== Recorded data ==

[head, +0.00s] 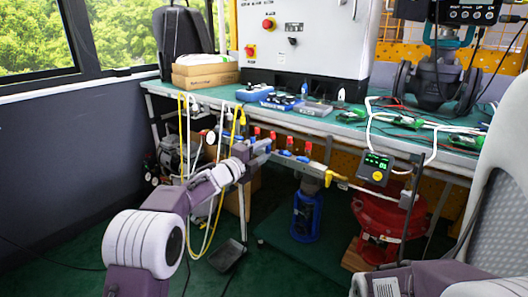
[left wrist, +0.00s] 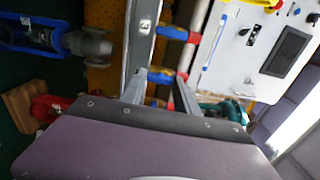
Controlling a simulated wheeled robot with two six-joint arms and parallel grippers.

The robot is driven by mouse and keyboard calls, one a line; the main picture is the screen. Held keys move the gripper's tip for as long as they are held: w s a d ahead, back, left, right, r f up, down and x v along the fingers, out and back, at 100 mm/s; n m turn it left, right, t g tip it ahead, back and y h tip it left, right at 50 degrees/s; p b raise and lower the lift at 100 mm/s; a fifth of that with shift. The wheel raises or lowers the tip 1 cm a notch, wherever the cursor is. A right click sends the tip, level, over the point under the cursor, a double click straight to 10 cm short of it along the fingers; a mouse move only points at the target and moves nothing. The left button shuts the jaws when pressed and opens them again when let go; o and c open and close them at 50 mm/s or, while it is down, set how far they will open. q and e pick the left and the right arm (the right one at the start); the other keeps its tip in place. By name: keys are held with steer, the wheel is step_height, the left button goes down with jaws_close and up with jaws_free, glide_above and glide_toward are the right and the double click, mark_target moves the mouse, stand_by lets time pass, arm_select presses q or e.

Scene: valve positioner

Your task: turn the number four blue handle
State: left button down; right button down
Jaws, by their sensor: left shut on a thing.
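A row of valves runs along a pipe below the front edge of the workbench, with blue handles (head: 285,153) and red caps (head: 308,147). My left gripper (head: 262,147) is at the left part of this row, shut on one blue handle. In the left wrist view a blue handle (left wrist: 160,76) with red parts lies between the fingers, and another blue handle (left wrist: 172,32) is beyond it. The fingers partly hide the held handle. I cannot read its number. My right gripper is out of view.
The green workbench (head: 225,94) carries blue devices (head: 255,92) and a grey cabinet (head: 300,38). A small display box (head: 375,168) hangs at the right. Yellow and white hoses (head: 182,125) hang left of my gripper. A blue cylinder (head: 306,212) and red flanged part (head: 385,225) stand below.

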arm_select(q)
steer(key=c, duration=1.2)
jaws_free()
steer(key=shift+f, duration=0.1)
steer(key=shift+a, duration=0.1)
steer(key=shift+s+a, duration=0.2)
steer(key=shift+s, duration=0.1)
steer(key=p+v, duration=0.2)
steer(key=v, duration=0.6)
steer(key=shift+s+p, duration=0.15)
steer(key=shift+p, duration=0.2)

===

* [Problem details]:
Omit any images, then output the listing exactly.

* [Answer for this exercise]:
[head, +0.00s] 
[left wrist, +0.00s] 
Controlling a simulated wheeled robot with two six-joint arms and parallel grippers.

The robot is driven by mouse and keyboard calls, one a line; the main picture is the screen. Held keys move the gripper's tip for as long as they are held: w s a d ahead, back, left, right, r f up, down and x v along the fingers, out and back, at 100 mm/s; n m turn it left, right, t g tip it ahead, back and y h tip it left, right at 50 degrees/s; p b raise and lower the lift at 100 mm/s; a fifth of that with shift. The wheel raises or lowers the tip 1 cm a notch, wherever the cursor is. A right click sends the tip, level, over the point under the cursor, a double click straight to 10 cm short of it along the fingers; a mouse move only points at the target and moves nothing. The left button shuts the jaws when pressed and opens them again when let go; o and c open and close them at 50 mm/s or, while it is down, set how far they will open. q and e pick the left and the right arm (the right one at the start); the other keeps its tip in place. By name: keys are held with steer, the wheel is step_height, the left button goes down with jaws_close and up with jaws_free, glide_above and glide_toward are the right and the double click, mark_target moves the mouse, stand_by lets time pass, arm_select presses q or e.

Scene: valve positioner

Your task: turn the number four blue handle
State: left button down; right button down
Jaws, by their sensor: left shut on a thing.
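A row of valves runs along a pipe below the front edge of the workbench, with blue handles (head: 285,153) and red caps (head: 308,147). My left gripper (head: 262,147) is at the left part of this row, shut on one blue handle. In the left wrist view a blue handle (left wrist: 160,76) with red parts lies between the fingers, and another blue handle (left wrist: 172,32) is beyond it. The fingers partly hide the held handle. I cannot read its number. My right gripper is out of view.
The green workbench (head: 225,94) carries blue devices (head: 255,92) and a grey cabinet (head: 300,38). A small display box (head: 375,168) hangs at the right. Yellow and white hoses (head: 182,125) hang left of my gripper. A blue cylinder (head: 306,212) and red flanged part (head: 385,225) stand below.

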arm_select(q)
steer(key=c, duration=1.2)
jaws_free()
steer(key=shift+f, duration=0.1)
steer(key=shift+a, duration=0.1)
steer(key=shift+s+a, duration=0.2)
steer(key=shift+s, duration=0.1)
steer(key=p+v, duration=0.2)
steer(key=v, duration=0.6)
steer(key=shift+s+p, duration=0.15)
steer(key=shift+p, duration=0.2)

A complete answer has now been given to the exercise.